But let’s look at the broader picture. If a user has to wait for applications to open, for access to files and data, how much less work is that employee accomplishing? Multiply that slow access by the number of personnel and executives in a company and you can see how widespread an effect it is. It cuts right into overall production–which directly affects profitability and the salaries of everyone involved.

Of course any computer problem, or any complaint about any computer problem, bounces right back onto IT personnel. If system slows are occurring all across an enterprise, this means multiple help desk calls soaking up IT time. And if fragmentation is overlooked as the serious problem that it is, IT personnel can also spend hours, days or even weeks tweaking the system, shifting resources and affecting other changes which may or may not speed up performance.

A good part of the reason that fragmentation may be overlooked as a problem is that most sites have implemented scheduled defragmentation solutions; defragmenters are scheduled to run at times when the least number of user are accessing the drive to be defragmented.

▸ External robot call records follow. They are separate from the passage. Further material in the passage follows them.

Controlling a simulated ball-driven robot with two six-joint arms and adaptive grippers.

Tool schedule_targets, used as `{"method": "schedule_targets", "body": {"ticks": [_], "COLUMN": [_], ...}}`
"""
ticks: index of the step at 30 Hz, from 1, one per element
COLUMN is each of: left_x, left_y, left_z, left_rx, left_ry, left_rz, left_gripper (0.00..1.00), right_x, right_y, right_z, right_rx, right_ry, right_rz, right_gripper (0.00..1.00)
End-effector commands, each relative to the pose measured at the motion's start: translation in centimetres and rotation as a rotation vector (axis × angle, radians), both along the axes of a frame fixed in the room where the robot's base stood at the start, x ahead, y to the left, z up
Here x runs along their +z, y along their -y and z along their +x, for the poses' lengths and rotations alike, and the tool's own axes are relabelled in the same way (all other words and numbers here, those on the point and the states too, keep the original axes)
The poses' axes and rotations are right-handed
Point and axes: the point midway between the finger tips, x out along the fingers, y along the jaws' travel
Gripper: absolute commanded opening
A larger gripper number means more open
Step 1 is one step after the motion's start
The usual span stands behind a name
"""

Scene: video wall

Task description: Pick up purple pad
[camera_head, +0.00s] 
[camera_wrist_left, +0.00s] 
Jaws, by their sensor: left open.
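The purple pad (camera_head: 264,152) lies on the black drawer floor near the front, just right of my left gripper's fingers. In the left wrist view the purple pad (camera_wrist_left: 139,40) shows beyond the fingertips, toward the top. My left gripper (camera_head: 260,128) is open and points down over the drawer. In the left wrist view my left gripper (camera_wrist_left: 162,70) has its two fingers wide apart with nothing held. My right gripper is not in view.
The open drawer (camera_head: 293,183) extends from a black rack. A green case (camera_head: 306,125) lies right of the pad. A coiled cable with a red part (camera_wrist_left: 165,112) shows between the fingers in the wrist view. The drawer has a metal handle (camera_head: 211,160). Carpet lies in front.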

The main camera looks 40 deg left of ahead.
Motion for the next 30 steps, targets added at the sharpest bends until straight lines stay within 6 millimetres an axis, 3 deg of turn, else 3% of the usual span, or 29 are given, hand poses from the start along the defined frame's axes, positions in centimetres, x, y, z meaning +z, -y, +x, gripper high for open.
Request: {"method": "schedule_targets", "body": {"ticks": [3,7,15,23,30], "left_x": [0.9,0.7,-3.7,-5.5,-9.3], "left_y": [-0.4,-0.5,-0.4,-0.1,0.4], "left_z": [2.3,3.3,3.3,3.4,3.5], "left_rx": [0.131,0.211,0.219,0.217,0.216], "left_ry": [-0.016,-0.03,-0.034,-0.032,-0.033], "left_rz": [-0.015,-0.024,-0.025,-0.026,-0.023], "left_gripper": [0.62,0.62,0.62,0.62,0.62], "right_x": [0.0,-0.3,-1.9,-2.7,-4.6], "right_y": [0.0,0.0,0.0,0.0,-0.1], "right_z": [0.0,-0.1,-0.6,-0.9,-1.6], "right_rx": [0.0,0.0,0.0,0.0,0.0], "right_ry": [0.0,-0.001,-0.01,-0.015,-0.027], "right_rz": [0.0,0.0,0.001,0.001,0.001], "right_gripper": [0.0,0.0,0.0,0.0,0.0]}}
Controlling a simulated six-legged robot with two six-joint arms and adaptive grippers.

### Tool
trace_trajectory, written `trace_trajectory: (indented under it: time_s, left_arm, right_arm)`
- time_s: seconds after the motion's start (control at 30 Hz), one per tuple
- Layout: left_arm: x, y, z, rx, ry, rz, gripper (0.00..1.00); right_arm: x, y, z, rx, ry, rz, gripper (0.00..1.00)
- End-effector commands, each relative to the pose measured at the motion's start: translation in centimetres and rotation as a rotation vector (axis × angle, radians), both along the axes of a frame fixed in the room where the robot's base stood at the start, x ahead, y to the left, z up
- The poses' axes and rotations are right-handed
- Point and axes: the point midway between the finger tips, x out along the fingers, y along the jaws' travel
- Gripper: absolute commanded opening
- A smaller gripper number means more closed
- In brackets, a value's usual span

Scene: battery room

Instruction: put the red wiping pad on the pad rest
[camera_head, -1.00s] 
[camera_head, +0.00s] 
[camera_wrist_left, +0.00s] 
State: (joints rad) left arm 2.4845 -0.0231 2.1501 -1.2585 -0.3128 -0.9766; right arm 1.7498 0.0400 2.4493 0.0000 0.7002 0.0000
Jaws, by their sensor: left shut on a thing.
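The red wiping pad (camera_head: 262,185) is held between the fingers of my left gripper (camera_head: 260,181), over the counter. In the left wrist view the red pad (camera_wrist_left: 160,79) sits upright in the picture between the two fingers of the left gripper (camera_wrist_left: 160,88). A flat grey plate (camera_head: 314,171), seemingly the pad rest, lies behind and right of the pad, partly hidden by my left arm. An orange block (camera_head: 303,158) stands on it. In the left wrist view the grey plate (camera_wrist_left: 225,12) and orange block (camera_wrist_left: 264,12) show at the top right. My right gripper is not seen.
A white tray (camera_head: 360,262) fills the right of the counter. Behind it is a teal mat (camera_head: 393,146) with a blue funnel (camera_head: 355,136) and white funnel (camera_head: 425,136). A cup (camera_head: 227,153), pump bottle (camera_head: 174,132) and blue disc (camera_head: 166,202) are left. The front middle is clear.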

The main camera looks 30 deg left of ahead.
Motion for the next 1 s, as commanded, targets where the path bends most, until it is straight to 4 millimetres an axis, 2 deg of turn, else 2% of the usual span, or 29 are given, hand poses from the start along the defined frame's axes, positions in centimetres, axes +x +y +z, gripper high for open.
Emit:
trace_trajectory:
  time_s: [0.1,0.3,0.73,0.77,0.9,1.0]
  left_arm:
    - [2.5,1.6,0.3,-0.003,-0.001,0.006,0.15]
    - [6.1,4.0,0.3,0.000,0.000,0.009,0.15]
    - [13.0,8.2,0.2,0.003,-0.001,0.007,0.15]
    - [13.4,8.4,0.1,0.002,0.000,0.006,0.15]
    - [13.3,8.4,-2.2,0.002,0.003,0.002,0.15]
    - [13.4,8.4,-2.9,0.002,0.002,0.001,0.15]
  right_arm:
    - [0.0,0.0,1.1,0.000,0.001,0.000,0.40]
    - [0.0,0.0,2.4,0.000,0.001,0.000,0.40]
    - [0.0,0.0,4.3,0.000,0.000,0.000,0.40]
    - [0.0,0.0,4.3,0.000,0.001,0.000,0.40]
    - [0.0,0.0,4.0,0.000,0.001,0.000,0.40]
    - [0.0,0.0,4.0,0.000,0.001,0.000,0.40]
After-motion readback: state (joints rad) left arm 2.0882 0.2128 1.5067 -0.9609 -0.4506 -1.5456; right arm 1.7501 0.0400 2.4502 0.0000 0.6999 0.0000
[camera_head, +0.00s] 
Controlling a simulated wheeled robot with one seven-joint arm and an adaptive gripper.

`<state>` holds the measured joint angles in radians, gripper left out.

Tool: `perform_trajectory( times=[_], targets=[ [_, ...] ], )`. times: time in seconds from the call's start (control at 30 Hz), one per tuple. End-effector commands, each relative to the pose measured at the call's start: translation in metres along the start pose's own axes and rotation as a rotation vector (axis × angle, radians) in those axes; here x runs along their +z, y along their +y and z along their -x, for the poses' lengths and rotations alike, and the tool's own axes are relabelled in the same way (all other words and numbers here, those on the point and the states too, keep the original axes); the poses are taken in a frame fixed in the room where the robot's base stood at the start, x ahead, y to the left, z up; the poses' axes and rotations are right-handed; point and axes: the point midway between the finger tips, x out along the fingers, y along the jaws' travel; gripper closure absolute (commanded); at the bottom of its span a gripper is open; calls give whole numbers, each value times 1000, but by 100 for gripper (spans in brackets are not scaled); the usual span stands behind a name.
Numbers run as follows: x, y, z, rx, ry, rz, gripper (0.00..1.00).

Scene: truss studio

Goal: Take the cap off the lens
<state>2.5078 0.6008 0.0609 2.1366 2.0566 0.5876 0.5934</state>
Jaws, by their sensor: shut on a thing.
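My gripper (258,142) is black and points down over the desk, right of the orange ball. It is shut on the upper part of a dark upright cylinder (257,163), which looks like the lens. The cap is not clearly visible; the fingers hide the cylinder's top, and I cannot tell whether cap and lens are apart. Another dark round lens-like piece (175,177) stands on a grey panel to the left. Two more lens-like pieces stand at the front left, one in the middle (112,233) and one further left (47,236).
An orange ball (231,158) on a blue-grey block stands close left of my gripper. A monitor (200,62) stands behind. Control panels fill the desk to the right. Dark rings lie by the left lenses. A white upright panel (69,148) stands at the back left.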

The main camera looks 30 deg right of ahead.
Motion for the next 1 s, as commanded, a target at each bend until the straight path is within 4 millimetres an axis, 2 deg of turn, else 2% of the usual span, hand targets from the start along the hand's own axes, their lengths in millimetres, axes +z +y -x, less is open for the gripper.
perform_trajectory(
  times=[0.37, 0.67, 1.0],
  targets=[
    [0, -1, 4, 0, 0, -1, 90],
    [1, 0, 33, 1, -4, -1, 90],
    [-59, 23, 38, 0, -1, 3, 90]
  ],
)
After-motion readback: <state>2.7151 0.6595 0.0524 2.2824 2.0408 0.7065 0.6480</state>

Hence, fragmentation is checked off on the list of tasks which need to be handled. But here again, IT personnel time is being taken to analyze drives for I/O activity and then schedule defragmentation at the best times on the drives that need it.

Another–and perhaps more important–problem is that scheduled defragmentation is outmoded. It is no longer keeping up with today’s frantic rates of fragmentation. In between runs, fragmentation continues to occur and impact performance. In some cases, these defragmentation methods aren’t affecting fragmentation at all. But without analysis and testing, no one would know that, and would assume fragmentation isn’t a problem.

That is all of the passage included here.